Ma Angelo “Lillino” Silibello è così, mosso da amore testardo e forsennato, tenuto vivo anche quando non corrisposto. Per la sua Ceglie Messapica, per il territorio che la circonda, per uomini, animali e piante. Queste ultime meglio se selvatiche e commestibili. Dissidente sempre, perché la cucina e l’accoglienza possono essere una declinazione del pensiero. Un pensiero resistente, che nei troppo lunghi anni in cui il mondo sembrava prendere tutt’altra piega lo ha spinto a continuare a tessere la tela coi contadini, gli allevatori, i casari, i frantoiani intorno a lui. A dargli forza e da loro riceverne. Per tutelare la straordinaria biodiversità di questo pezzo di Puglia, fra Murge, Salento, Valle d’Itria e Mar Adriatico, e per questo perfetta rappresentazione di tutta la regione di cui Cibus è il libro di antologia.

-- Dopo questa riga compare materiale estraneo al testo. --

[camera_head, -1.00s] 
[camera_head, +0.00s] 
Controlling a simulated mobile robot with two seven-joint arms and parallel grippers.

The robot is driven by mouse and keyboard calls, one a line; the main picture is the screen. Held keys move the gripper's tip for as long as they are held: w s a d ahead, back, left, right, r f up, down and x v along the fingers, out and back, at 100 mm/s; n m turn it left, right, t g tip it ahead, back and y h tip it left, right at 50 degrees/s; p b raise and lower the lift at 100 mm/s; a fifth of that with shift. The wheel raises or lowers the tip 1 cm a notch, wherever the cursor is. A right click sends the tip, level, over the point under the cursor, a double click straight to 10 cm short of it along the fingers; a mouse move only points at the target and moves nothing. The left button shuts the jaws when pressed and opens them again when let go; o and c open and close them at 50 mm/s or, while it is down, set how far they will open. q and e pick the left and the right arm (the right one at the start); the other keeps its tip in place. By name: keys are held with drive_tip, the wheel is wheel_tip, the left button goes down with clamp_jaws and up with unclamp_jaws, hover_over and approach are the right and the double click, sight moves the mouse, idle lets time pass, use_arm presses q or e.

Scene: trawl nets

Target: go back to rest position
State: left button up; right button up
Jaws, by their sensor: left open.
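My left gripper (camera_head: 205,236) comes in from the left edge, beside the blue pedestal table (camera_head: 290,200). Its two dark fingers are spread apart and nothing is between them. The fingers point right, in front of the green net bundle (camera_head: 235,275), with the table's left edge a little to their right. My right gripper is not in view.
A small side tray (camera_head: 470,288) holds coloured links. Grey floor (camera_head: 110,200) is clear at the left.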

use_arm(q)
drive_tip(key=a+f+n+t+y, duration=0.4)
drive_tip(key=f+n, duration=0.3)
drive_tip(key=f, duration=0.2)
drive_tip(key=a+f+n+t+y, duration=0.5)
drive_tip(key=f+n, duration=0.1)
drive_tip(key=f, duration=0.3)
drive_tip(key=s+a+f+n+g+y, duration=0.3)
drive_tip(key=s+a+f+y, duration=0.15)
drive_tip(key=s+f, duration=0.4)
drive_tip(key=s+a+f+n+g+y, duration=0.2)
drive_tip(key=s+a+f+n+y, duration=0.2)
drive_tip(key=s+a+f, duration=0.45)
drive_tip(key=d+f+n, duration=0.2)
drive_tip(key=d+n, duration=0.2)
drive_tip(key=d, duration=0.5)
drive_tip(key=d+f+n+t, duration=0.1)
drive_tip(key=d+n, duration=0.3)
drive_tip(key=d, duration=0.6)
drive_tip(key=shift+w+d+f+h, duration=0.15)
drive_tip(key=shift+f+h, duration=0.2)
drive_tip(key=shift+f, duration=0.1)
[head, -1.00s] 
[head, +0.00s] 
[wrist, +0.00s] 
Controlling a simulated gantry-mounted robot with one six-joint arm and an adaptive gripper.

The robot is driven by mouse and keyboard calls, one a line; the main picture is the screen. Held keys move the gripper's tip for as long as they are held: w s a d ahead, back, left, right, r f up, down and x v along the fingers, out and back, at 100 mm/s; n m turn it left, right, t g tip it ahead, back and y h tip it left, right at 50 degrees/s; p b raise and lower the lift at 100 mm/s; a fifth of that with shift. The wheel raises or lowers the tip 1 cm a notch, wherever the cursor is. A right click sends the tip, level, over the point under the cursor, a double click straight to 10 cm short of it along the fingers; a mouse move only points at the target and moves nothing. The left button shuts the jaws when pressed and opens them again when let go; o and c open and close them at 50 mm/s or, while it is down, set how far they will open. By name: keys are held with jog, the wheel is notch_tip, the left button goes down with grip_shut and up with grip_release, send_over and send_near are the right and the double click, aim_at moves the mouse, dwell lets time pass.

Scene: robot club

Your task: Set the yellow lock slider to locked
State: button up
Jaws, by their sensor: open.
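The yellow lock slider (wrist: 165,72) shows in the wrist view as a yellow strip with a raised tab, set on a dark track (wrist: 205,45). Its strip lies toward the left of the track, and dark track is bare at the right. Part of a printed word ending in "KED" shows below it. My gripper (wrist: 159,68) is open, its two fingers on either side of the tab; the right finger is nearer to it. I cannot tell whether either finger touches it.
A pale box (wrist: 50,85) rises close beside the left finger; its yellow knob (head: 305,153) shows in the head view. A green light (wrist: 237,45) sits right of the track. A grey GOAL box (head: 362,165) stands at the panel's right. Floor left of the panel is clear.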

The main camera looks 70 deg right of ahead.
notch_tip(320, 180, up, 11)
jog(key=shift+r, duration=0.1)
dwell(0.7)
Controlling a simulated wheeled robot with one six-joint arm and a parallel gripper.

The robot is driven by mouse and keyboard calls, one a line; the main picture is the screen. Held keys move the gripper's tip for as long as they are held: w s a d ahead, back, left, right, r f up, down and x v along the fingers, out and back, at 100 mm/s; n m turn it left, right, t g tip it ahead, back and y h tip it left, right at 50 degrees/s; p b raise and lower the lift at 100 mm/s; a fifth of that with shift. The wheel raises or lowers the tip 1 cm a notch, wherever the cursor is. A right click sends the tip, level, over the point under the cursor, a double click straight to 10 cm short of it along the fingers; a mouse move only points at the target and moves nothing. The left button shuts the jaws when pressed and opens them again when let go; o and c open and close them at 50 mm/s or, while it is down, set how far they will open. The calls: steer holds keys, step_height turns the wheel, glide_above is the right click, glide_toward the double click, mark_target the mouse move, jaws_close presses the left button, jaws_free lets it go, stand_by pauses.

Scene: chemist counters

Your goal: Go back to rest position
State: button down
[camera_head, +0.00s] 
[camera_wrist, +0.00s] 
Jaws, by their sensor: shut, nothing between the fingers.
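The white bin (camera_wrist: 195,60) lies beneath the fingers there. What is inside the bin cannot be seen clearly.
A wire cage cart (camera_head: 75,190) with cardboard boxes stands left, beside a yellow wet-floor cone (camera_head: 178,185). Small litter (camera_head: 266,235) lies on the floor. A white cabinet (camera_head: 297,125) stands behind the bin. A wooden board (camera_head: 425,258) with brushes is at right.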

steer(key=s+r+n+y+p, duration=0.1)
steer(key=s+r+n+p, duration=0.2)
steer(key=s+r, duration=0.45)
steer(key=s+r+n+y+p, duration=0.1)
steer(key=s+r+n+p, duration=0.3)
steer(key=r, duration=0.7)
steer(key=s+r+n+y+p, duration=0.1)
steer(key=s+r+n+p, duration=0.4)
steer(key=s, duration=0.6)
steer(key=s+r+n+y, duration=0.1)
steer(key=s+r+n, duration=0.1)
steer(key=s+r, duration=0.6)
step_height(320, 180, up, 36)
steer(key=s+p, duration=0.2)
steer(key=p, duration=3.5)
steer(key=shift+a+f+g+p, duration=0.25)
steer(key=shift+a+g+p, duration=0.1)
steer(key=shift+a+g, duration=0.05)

La cucina di Puglia è grande e Lillino è il suo profeta. Le persone che hanno (ri)costruito l’identità della gastronomia di Puglia, partendo dalla extra-ordinaria qualità delle materie prime che la regione regala, si contano sulle dita di una mano. E lui è una di queste. Ecco spiegato come oggi a Ceglie arrivino uomini e donne da ogni parte del mondo, spesso apposta. Per imparare, per conoscere, per lasciarsi aprire le porte della percezione. Dall’uomo che sussurra al caciocavallo.